_Exercise directions:_ Copy all lines below exactly as written. Leave pictures out.

_Data excerpt:_
--- begin ---

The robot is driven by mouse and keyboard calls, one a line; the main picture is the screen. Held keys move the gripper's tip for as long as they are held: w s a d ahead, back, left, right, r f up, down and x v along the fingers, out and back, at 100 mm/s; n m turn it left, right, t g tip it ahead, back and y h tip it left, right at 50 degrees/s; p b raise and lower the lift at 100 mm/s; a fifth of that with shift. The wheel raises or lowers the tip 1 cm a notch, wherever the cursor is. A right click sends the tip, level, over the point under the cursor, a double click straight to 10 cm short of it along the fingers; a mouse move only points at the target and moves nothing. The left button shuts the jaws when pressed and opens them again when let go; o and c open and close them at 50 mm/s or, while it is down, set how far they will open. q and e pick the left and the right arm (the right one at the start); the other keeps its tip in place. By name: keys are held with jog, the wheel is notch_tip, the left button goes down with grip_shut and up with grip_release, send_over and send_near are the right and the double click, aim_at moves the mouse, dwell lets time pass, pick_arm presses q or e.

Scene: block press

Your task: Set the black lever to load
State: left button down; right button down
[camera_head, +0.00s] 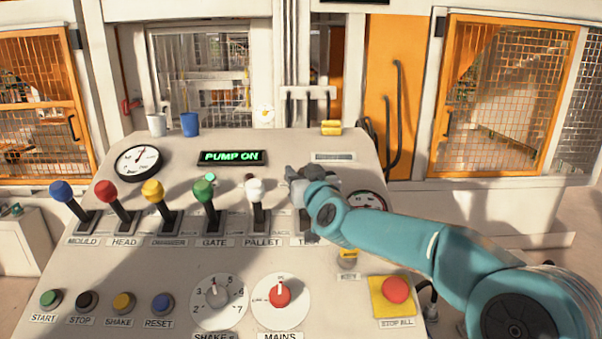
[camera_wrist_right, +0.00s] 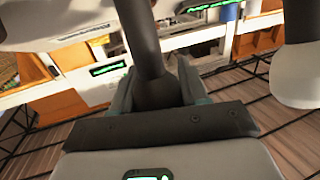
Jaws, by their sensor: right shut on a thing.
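The black lever's dark shaft (camera_wrist_right: 143,38) stands between the fingers of my right gripper (camera_wrist_right: 157,92) in the right wrist view. In the head view my right gripper (camera_head: 299,181) is at the right end of the lever row, shut on the black lever. The gripper and arm hide most of that lever and most of its label, which starts with T. I cannot read its position marks. My left gripper is not in view.
The white-knobbed PALLET lever (camera_head: 256,195) stands close left of my right gripper. The green GATE lever (camera_head: 204,195) and several others stand further left. A red STOP ALL button (camera_head: 395,289) lies below my right forearm. The display (camera_head: 232,157) reads PUMP ON.

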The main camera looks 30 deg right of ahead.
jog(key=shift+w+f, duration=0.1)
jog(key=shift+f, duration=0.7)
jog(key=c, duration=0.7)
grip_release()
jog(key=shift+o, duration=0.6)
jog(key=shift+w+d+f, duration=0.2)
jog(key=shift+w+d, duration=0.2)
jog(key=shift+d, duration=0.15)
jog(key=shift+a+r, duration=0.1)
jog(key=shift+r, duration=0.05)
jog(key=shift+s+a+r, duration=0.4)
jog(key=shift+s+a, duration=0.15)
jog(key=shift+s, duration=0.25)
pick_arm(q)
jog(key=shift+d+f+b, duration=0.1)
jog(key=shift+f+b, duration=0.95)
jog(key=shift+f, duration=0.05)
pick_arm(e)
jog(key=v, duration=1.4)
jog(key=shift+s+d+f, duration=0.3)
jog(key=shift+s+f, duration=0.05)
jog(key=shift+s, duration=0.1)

--- end ---

_Exercise result:_
The robot is driven by mouse and keyboard calls, one a line; the main picture is the screen. Held keys move the gripper's tip for as long as they are held: w s a d ahead, back, left, right, r f up, down and x v along the fingers, out and back, at 100 mm/s; n m turn it left, right, t g tip it ahead, back and y h tip it left, right at 50 degrees/s; p b raise and lower the lift at 100 mm/s; a fifth of that with shift. The wheel raises or lowers the tip 1 cm a notch, wherever the cursor is. A right click sends the tip, level, over the point under the cursor, a double click straight to 10 cm short of it along the fingers; a mouse move only points at the target and moves nothing. The left button shuts the jaws when pressed and opens them again when let go; o and c open and close them at 50 mm/s or, while it is down, set how far they will open. q and e pick the left and the right arm (the right one at the start); the other keeps its tip in place. By name: keys are held with jog, the wheel is notch_tip, the left button goes down with grip_shut and up with grip_release, send_over and send_near are the right and the double click, aim_at moves the mouse, dwell lets time pass, pick_arm presses q or e.

Scene: block press

Your task: Set the black lever to load
State: left button down; right button down
[camera_head, +0.00s] 
[camera_wrist_right, +0.00s] 
Jaws, by their sensor: right shut on a thing.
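The black lever's dark shaft (camera_wrist_right: 143,38) stands between the fingers of my right gripper (camera_wrist_right: 157,92) in the right wrist view. In the head view my right gripper (camera_head: 299,181) is at the right end of the lever row, shut on the black lever. The gripper and arm hide most of that lever and most of its label, which starts with T. I cannot read its position marks. My left gripper is not in view.
The white-knobbed PALLET lever (camera_head: 256,195) stands close left of my right gripper. The green GATE lever (camera_head: 204,195) and several others stand further left. A red STOP ALL button (camera_head: 395,289) lies below my right forearm. The display (camera_head: 232,157) reads PUMP ON.

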The main camera looks 30 deg right of ahead.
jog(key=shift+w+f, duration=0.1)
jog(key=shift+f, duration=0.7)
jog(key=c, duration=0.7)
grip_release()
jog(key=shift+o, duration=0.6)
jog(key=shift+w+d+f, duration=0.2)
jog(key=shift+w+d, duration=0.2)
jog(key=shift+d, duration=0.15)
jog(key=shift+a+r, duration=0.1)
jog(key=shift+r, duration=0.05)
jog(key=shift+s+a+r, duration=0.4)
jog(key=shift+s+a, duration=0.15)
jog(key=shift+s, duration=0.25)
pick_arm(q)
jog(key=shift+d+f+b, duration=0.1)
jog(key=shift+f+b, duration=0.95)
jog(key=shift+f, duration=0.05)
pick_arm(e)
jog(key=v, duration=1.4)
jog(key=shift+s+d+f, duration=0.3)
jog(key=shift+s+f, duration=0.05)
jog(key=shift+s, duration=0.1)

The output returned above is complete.